Initially, L. J. Hurst worked in the backrooms of the media industry. He now divides his time between work for an international scientific publisher and a rather more British independent bookseller. In years past he was a regular attendee at the Shots on the Page Festivals from whence Shots Mag sprung
David Young's Stasi Child leaves me feeling like some of the television critics I have heard recently pointing out the peculiarity of Channel Four calling its new thriller series 'Deutschland Eighty-Three'. Actually, the TV company seem to write it 'Deutschland 83' but the number is always said in English [as opposed to numerals] on the trailers. Surely, though, as the critics have said, either it should be 'Germany Eighty-Three' or 'Deutschland drei und achtzig'? Stasi Child threatens to be that sort of hybrid but written on a much larger scale.
We heard about the horrors of the Stasi, just after the Berlin Wall fell; revelations followed (if you read the foreign news section of a newspaper that had continued to print foreign news) as some of their leaders were prosecuted for shootings and extra-legal executions of escapees. We had the film 'The Lives of Others' which detailed the paranoia that resulted, thanks to the Stasi.
For many Germans in the East, the new state and its Ministry of State Security must have come as a nightmare. Though East Germany was less than half of the German Reich, the Stasi had 91,000 employees when the Nazi Gestapo had had only 32,000 for the whole country, and while the Stasi continued to rely on people denouncing their neighbours, so that the effect of those 91,000 was massively magnified. It also adopted a policy of 'Zersetzung' (which it taught to all staff), which Wikipedia describes as a method to undermine their self-confidence and self-esteem. Operations were designed to intimidate and destabilise citizens under observation, by subjecting them to repeated disappointment, and to socially alienate them by interfering with and disrupting their relationships with others, as in social undermining. The aim was to induce personal crises in victims, leaving them too unnerved and psychologically distressed to have the time and energy for anti-government activism.

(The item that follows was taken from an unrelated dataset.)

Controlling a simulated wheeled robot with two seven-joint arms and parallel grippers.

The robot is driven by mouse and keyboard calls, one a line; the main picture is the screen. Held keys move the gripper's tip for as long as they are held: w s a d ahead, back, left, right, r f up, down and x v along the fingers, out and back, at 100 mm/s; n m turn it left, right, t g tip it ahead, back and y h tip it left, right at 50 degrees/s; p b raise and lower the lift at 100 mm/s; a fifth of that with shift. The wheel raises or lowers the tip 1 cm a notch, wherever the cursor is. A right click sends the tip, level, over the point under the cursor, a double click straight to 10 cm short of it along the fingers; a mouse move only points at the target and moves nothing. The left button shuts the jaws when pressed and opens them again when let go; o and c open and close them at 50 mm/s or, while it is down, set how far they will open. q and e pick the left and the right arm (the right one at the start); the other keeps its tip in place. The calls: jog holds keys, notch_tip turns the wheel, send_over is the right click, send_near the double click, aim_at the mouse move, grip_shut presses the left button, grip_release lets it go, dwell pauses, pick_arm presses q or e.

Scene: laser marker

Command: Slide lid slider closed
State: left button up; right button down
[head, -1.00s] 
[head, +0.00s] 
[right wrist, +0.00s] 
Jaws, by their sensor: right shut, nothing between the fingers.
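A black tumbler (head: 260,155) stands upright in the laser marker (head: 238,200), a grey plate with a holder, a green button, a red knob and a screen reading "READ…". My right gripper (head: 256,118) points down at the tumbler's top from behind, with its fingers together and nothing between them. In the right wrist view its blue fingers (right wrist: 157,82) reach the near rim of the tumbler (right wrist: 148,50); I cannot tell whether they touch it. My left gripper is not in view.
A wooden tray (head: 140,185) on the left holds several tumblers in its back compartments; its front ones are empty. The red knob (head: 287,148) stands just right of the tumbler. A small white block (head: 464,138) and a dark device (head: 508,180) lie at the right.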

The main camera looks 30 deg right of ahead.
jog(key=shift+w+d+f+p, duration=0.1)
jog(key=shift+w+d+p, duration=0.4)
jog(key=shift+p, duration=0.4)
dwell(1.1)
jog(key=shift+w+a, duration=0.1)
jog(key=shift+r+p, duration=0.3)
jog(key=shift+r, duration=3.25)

That would be grim enough. Now imagine characters married to each other but with an enormous gulf between them. One is a Stasi officer, who thinks she has joined an ordinary police force; the other once worked as a teacher. Unfortunately, he was a teacher at a state special school. Let us put 'state special school' into a British context – such a school might have been one where the staff are being investigated by Scotland Yard's Operation Midland today, or if could be one of today's Youth Training Centres, where half of the staff have had to be removed over their treatment of inmates. Stasi Child's school, though, was in East Germany and a synonym for 'East German' in this case is 'worse'. Now the teacher is going to be even more cold towards his wife, because he cannot tell her about his religious conversion in an atheist state, while that conversion means he is going to be in line for a bit of the old 'Zersetzung', whether his Stasi wife knows about it, or not.

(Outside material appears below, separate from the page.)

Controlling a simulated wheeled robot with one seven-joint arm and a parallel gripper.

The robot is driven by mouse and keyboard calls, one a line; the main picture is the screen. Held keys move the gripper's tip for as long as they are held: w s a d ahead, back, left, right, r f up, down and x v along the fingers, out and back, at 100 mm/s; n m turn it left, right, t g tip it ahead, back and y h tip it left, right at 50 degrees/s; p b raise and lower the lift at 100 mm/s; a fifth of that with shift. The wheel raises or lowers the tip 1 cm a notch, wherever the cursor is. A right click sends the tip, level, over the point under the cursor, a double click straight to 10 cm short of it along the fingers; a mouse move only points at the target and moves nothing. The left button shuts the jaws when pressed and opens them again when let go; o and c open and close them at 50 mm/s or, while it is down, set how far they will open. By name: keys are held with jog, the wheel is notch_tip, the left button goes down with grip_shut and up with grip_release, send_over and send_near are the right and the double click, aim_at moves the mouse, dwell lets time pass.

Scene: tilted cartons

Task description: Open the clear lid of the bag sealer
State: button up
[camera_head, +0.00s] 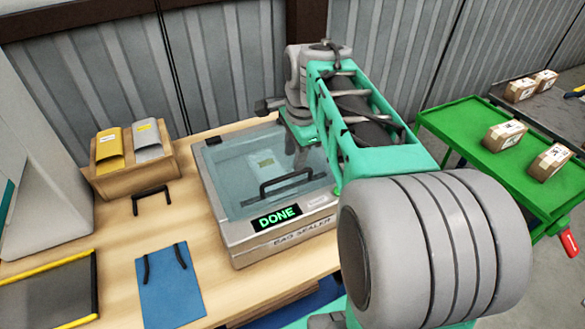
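The bag sealer (285,238) is a grey box on the wooden table, with "BAG SEALER" on its front and a lit display (277,217) reading "DONE". Its clear, bluish lid (235,190) lies shut over the top. A black bar handle (287,182) sits near the lid's front edge. A pale packet (264,163) with a small label shows through the lid. My gripper (301,138) is above the lid's back right part, behind the handle and apart from it. Its fingers are too small and too hidden by my arm to tell whether they are open.
A green cart (465,128) with small cartons stands at right. A corrugated wall is behind.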

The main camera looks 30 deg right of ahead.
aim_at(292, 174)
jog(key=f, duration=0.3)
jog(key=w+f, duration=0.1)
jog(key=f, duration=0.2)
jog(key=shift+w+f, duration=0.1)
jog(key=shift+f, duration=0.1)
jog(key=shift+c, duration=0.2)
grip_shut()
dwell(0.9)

I enjoyed Stuart Kaminsky's Inspector Rostnikov series, set in Moscow, while I found that the BBC Radio 4 adaptations of Qiu Xiaolong's Chief Inspector Chen Cao books, set in Communist Shanghai, left me cold. I moved from one to the other as I read Stasi Child, as the story moves from the discovery of a corpse that has been dumped, nominally by a vehicle from West Berlin, and expands into the realms of a super-villain with an underground lair. It would have been better to stay with the claustrophobia that is found in the streets of the city, and in the punishment rooms of a special school. David Young is capable of working with those settings, for instance, as Oberleutnant Karin Muller organises a clever trap to identify the tyre prints of a suspect vehicle via some temporary roadworks and a short diversion. I would have liked to see more of that covert intelligence.

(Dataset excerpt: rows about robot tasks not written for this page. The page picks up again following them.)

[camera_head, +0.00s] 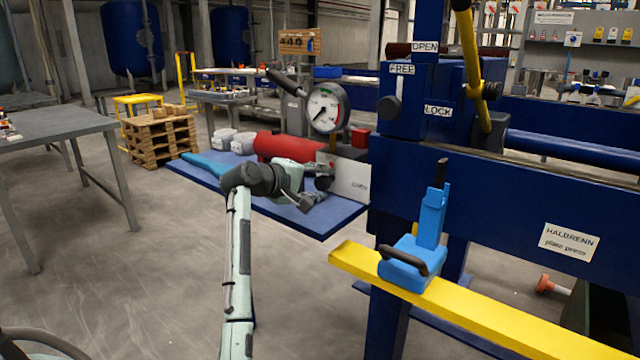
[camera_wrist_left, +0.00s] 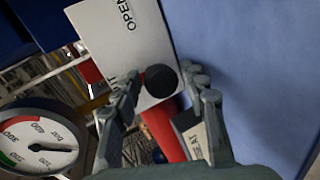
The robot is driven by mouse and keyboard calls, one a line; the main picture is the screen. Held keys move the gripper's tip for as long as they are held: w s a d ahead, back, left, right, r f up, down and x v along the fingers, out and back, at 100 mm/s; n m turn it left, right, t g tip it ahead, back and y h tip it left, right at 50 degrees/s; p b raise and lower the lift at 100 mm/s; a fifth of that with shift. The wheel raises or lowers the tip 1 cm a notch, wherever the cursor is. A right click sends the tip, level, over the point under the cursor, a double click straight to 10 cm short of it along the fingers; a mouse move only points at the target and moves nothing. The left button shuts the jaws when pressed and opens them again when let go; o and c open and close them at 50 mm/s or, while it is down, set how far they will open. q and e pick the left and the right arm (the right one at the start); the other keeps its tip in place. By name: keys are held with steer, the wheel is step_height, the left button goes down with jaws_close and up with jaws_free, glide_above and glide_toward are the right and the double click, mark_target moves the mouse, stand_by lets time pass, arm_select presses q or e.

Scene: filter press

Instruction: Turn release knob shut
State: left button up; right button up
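The release knob is a round black knob (camera_wrist_left: 160,80) on a white plate (camera_wrist_left: 118,38) lettered OPEN, with a second, partly hidden label, in the left wrist view. In the head view the plate (camera_head: 347,180) stands on the blue bench, with the knob (camera_head: 324,183) at its left part, partly behind my gripper. My left gripper (camera_head: 312,192) is at the plate. In the left wrist view its fingers (camera_wrist_left: 163,88) are open, one on each side of the knob; I cannot tell whether they touch it. My right gripper is not in view.
A pressure gauge (camera_head: 324,107) stands above the red cylinder (camera_head: 283,147) behind the plate. The blue press frame (camera_head: 480,190) with FREE, OPEN and LOCK labels rises at the right. A yellow bar (camera_head: 480,312) with a blue handled block (camera_head: 407,268) juts out in front.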

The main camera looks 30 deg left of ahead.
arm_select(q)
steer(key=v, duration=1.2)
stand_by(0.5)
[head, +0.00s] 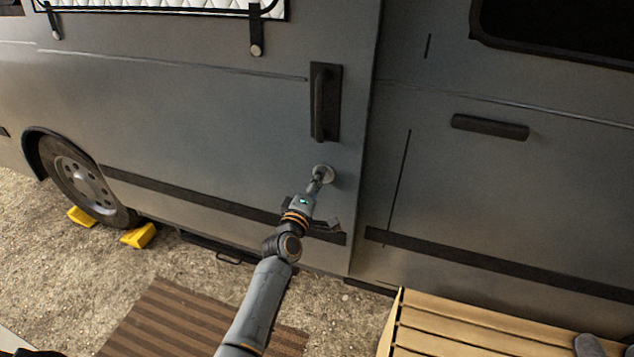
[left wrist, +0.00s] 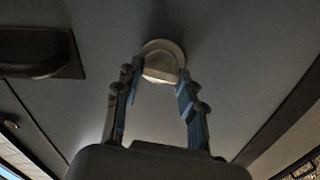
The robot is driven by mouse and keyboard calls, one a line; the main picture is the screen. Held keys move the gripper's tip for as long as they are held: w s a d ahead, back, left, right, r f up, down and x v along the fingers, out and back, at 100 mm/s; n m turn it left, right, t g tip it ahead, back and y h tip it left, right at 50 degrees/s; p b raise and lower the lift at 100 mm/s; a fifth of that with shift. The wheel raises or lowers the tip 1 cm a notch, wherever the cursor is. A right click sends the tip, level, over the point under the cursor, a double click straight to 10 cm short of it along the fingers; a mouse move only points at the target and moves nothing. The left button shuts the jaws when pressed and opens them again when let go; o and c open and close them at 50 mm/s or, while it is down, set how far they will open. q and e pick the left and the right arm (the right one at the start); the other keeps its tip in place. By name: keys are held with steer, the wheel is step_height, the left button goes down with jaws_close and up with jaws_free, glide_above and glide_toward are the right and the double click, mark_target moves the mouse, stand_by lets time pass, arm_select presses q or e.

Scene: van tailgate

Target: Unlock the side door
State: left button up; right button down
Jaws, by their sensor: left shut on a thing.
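The grey side door (head: 225,125) of the van fills the middle of the head view, and it sits flush with the body at the seam on its right. A pale round lock knob (head: 327,171) is on it, below a black upright door handle (head: 325,102). My left gripper (head: 318,181) reaches up to the knob. In the left wrist view, the two fingers of the left gripper (left wrist: 160,77) are shut on the sides of the raised grip of the lock knob (left wrist: 162,58). The fingertips partly hide the knob in the head view. My right gripper is not in view.
A brown striped mat (head: 180,318) lies on the gravel below. A slatted wooden bench or step (head: 450,325) stands at lower right. Yellow chocks (head: 138,236) brace the wheel (head: 80,182) at left. A black horizontal handle (head: 490,127) is on the right panel.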

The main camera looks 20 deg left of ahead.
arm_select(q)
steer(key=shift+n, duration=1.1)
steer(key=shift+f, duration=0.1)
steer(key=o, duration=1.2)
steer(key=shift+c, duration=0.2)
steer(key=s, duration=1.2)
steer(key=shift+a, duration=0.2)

I hear that Jo Nesbo's first books have not really made their way to us because they are not as strong as his later works. Stasi Child should be the first of a new crime imprint – I hope that David Young and Karin Muller's names will appear again in the list. There are, after all, few crimes of which the righteous are incapable in their righteousness, and someone needs to bring them to justice, and reveal the machinations of a political regime that undermines their population.